:: THE INPUT

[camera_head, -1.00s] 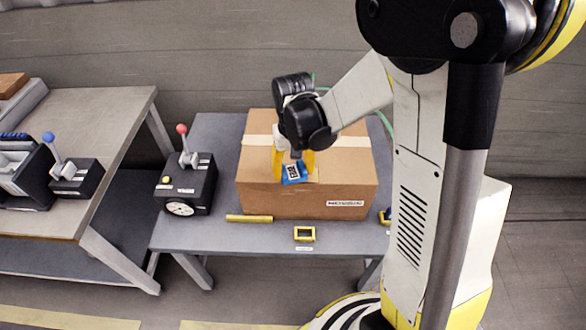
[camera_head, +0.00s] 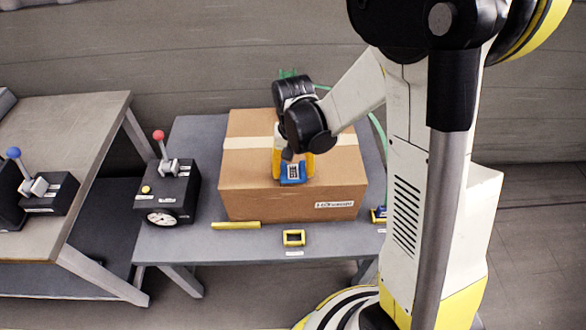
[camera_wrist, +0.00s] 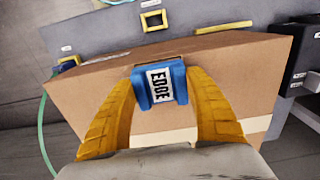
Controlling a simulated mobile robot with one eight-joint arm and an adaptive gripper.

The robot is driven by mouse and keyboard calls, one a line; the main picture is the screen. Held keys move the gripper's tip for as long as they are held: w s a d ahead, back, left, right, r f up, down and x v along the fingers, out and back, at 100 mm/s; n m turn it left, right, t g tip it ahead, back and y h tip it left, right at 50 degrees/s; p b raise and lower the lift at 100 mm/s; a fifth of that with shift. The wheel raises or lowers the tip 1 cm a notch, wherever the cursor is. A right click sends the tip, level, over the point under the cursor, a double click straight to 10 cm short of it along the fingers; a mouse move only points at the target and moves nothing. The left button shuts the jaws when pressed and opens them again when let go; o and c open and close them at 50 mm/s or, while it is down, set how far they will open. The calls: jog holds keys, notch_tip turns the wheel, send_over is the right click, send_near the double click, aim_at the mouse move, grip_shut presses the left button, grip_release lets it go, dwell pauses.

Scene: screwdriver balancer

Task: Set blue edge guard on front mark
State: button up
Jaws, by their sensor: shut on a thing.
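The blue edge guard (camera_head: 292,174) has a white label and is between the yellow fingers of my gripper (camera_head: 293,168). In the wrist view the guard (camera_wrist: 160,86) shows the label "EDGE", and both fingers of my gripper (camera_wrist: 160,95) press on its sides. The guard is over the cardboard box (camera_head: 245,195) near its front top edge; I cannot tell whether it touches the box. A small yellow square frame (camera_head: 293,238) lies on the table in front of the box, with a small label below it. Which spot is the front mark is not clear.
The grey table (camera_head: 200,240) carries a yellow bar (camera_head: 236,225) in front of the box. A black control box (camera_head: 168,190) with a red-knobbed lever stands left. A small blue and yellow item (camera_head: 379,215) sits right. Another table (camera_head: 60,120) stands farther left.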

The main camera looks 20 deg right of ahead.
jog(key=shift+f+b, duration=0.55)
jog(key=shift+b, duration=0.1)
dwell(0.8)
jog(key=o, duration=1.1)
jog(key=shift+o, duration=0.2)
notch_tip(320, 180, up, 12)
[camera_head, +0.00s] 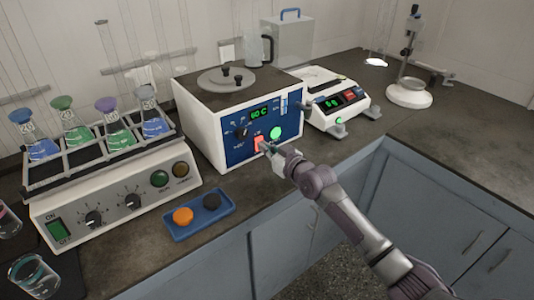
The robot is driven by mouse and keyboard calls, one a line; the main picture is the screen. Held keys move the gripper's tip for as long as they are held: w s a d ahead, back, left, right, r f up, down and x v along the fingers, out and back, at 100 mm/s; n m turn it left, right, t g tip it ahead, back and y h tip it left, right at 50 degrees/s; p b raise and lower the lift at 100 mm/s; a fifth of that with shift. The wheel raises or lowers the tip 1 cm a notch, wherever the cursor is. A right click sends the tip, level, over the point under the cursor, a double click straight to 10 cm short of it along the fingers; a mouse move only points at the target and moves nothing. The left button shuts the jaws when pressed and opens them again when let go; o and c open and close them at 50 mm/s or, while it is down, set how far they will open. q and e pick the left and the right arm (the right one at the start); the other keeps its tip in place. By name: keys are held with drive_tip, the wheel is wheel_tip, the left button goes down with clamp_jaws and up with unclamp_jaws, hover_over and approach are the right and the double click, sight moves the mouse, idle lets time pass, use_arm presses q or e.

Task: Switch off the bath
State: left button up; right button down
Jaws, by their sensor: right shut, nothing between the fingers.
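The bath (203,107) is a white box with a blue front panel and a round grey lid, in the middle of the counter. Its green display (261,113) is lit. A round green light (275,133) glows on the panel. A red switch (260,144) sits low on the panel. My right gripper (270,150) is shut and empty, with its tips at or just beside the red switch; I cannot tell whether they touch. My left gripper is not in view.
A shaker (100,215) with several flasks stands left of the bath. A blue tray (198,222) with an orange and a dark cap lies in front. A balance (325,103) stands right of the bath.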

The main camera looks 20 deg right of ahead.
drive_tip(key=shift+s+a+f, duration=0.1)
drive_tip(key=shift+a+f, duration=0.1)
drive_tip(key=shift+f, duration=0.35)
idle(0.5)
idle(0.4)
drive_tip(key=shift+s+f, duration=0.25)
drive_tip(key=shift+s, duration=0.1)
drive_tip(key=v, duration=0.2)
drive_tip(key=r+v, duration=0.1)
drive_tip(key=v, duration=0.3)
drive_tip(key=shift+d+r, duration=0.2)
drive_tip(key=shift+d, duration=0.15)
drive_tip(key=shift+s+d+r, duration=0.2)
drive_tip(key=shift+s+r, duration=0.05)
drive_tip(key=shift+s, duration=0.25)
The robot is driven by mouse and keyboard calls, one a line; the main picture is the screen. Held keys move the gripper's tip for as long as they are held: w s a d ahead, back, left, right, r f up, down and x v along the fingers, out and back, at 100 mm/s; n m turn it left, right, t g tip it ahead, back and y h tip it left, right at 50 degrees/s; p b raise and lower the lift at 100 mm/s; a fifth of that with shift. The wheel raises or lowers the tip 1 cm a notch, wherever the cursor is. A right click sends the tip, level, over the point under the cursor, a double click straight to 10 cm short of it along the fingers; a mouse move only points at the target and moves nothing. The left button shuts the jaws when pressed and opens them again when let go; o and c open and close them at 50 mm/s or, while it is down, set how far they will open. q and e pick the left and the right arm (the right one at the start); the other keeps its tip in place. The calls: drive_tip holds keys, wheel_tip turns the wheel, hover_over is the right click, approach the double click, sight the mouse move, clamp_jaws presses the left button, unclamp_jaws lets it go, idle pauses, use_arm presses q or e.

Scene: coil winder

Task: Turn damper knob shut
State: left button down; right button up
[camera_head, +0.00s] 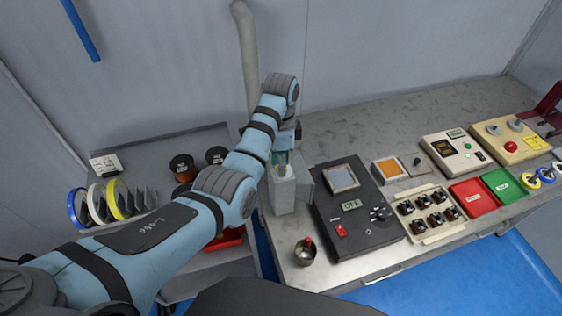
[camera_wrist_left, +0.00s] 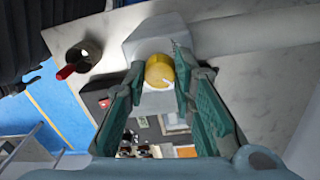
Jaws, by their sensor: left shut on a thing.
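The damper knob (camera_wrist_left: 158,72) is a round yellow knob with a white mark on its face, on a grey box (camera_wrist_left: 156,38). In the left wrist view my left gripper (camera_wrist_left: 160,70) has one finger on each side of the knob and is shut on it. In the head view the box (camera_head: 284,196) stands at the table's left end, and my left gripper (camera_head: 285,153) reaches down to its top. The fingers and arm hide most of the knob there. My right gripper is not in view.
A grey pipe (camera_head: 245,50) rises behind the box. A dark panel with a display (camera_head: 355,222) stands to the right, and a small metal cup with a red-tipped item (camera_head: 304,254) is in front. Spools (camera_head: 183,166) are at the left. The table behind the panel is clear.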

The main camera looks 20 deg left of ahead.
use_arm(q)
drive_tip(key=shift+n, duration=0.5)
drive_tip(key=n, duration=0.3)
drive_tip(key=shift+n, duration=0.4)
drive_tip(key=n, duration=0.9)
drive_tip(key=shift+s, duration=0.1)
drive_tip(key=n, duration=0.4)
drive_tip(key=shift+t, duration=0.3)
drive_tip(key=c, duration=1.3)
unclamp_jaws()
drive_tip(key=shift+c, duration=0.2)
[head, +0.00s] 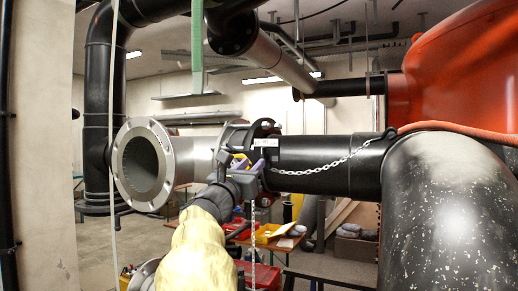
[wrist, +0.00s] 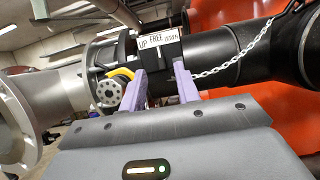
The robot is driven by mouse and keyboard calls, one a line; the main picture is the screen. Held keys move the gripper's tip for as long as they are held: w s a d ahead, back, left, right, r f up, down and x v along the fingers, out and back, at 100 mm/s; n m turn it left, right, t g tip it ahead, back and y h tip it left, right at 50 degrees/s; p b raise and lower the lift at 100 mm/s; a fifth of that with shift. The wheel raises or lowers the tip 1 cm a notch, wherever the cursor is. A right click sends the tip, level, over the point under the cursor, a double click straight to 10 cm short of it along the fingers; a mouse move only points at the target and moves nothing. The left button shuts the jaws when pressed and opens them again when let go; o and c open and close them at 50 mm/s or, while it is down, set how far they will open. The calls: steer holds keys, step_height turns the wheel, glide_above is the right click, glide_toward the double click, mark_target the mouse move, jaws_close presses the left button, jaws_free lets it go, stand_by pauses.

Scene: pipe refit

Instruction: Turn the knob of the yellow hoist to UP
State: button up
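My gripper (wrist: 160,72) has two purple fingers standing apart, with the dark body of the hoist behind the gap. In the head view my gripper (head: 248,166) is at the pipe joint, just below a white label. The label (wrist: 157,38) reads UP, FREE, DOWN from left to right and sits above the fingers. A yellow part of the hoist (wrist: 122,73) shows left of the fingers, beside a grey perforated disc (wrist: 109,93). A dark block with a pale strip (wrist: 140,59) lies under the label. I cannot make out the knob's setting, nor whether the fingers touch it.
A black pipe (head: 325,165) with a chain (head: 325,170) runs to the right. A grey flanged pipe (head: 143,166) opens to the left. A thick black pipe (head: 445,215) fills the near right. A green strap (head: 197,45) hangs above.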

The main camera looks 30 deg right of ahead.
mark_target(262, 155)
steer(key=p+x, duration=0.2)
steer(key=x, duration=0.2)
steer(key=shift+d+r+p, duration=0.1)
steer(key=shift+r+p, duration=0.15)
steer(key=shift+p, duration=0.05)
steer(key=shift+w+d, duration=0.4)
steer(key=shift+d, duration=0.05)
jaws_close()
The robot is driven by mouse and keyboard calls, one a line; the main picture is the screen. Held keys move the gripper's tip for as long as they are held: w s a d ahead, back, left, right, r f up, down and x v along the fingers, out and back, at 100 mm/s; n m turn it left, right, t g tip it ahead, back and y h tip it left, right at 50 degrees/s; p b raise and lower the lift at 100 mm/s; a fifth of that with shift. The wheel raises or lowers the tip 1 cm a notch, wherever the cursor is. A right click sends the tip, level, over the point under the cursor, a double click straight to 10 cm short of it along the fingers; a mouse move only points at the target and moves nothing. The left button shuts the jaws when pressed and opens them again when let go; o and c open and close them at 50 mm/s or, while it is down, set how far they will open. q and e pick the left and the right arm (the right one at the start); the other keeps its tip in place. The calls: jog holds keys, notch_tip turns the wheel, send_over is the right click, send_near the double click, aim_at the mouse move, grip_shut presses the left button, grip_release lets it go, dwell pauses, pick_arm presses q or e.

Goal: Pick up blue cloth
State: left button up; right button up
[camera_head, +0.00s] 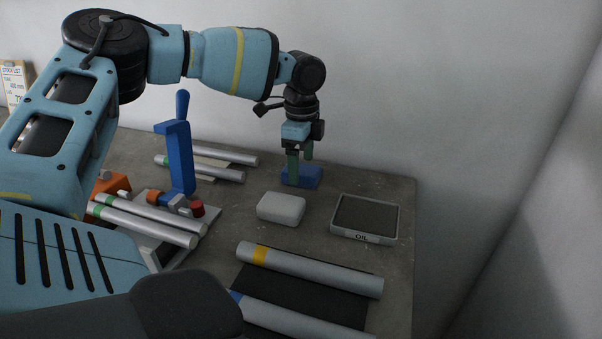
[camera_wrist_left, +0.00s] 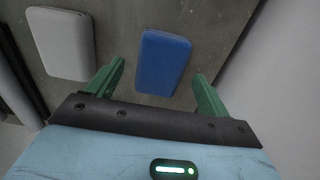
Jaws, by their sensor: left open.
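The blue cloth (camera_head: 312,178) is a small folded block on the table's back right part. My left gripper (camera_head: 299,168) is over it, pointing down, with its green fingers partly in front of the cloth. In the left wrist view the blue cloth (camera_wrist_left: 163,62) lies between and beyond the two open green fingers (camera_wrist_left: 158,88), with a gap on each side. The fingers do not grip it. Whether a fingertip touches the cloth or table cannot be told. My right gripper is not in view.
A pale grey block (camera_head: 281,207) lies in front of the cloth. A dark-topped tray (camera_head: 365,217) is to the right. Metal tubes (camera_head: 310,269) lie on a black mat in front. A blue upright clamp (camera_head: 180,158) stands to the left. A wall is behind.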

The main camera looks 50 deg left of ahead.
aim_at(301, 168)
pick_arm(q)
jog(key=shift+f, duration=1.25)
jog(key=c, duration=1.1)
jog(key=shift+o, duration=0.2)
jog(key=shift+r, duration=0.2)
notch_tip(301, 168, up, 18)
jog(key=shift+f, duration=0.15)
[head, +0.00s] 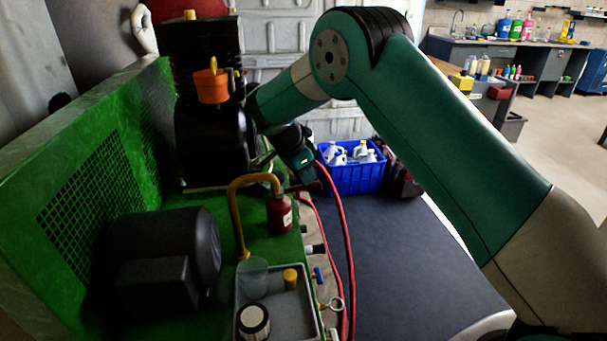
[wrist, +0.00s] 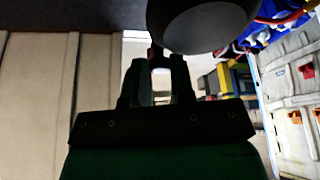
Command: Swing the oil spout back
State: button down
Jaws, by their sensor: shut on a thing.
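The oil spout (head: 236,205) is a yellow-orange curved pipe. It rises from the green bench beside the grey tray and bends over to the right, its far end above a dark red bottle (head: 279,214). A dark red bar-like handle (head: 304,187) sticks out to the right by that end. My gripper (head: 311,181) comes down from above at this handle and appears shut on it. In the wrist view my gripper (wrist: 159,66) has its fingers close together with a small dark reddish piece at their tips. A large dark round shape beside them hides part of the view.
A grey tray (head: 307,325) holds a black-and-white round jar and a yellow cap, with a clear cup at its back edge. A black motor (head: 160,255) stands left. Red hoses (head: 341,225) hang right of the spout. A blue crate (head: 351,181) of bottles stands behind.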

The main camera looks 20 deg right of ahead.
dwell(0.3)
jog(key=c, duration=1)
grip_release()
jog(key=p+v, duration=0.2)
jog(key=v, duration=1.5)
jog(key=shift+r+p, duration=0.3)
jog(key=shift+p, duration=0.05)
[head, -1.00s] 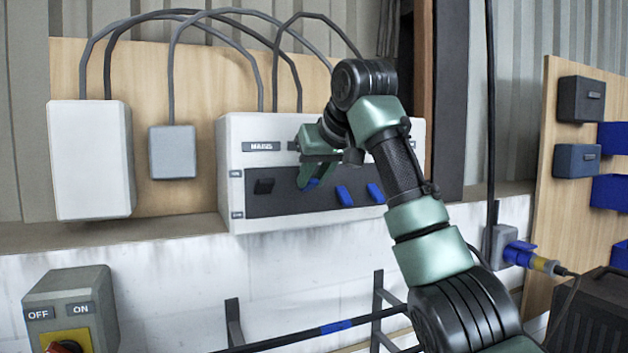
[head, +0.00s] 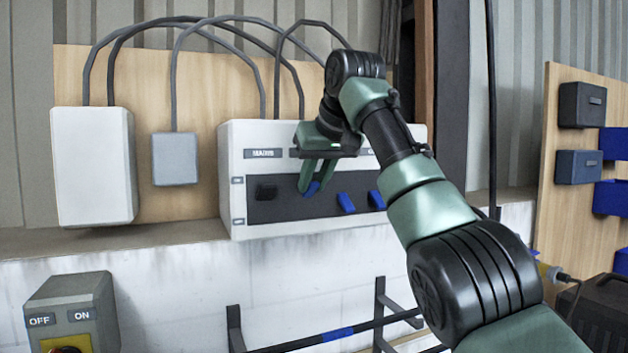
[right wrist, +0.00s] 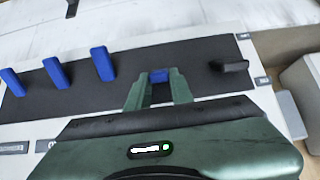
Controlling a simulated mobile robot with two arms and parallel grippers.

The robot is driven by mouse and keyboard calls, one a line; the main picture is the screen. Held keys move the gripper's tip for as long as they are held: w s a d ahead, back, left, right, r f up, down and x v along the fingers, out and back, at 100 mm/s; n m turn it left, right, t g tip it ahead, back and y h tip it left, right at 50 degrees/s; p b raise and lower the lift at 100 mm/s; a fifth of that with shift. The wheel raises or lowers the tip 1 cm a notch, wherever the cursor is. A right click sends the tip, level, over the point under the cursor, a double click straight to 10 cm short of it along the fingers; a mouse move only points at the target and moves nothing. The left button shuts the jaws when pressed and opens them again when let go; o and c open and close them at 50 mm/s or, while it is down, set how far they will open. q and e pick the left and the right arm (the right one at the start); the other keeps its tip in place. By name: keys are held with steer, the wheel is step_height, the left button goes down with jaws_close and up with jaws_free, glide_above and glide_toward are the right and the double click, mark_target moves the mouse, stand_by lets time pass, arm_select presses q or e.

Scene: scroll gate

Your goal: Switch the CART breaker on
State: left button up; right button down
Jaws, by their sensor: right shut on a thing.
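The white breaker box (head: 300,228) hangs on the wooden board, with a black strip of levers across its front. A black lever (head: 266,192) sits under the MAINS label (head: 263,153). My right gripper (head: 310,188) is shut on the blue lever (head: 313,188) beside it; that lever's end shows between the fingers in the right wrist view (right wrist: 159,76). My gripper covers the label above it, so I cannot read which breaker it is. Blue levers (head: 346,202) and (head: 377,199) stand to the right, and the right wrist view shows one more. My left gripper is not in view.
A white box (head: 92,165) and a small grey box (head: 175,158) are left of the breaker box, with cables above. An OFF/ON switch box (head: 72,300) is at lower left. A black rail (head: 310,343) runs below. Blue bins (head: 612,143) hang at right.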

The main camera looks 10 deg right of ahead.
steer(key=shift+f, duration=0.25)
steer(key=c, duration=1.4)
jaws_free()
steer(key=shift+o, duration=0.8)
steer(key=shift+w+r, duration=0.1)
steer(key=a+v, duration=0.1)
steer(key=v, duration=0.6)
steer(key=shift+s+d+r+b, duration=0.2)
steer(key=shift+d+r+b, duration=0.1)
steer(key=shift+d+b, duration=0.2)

::::

**WHAT THIS TASK INVOLVES:**
State how many lines of the listing include "Controlling", and nothing more.

**ANSWER TO THIS TASK:**
2